_Input rows:_
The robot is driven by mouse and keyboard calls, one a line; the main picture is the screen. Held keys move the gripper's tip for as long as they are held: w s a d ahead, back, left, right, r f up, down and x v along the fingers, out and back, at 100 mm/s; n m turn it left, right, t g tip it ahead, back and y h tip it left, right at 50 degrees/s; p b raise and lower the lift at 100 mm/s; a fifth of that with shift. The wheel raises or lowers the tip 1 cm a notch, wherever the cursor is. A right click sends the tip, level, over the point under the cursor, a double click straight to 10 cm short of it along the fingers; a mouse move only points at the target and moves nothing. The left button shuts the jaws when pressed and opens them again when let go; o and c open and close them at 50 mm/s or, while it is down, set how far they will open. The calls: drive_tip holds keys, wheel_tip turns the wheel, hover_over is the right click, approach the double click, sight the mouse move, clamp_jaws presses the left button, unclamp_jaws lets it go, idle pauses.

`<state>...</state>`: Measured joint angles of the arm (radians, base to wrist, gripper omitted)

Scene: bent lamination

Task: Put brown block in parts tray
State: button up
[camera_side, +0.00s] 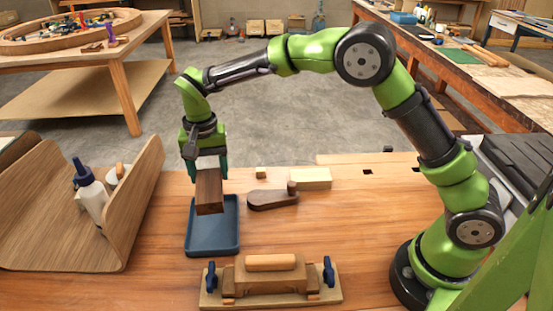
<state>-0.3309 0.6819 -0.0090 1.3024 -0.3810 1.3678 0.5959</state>
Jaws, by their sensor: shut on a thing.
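The brown block (209,192) is a dark wooden bar with a paler top. My gripper (207,166) is shut on it, with a teal finger on each side of its upper part. The block hangs tilted in the picture, in front of and over the back part of the parts tray (213,246). The parts tray is a shallow blue tray on the bench, and its bare floor shows in front of the block. The block hides part of the tray's back rim. I cannot tell exactly how high the block is above the tray.
A curved wooden shell (135,200) with a white glue bottle (95,200) stands at left. A clamped wooden form (270,280) lies in front. A dark wooden tool (272,197), a pale block (311,179) and a small cube (261,173) lie right of the tray. The bench's right middle is clear.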

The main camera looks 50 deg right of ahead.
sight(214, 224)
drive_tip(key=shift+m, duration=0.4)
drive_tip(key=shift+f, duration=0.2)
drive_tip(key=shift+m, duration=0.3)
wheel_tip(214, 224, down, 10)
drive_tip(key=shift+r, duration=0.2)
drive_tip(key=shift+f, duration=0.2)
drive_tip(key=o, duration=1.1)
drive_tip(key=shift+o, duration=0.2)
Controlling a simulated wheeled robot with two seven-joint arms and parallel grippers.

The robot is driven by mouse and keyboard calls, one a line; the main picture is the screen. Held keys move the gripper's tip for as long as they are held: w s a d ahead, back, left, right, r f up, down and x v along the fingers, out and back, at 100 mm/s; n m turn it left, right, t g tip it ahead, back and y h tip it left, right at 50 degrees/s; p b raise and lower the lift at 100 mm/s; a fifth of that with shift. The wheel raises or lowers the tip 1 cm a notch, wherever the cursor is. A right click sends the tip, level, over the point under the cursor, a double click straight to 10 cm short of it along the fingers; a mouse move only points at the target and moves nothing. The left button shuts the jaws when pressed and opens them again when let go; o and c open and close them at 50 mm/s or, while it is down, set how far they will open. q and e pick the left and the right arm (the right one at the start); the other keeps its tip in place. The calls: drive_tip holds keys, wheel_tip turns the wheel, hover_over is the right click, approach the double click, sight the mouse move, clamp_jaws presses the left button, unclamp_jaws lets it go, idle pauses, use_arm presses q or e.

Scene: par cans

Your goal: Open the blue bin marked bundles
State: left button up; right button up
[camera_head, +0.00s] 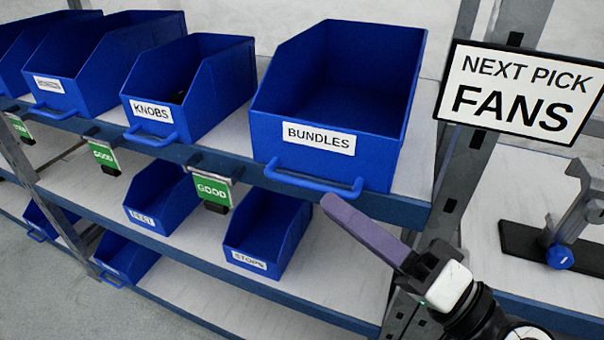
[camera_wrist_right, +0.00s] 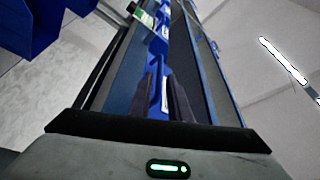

_The problem:_ Extract all lines that hold the word "Scene".

_Right answer:_
Scene: bent lamination
Scene: par cans

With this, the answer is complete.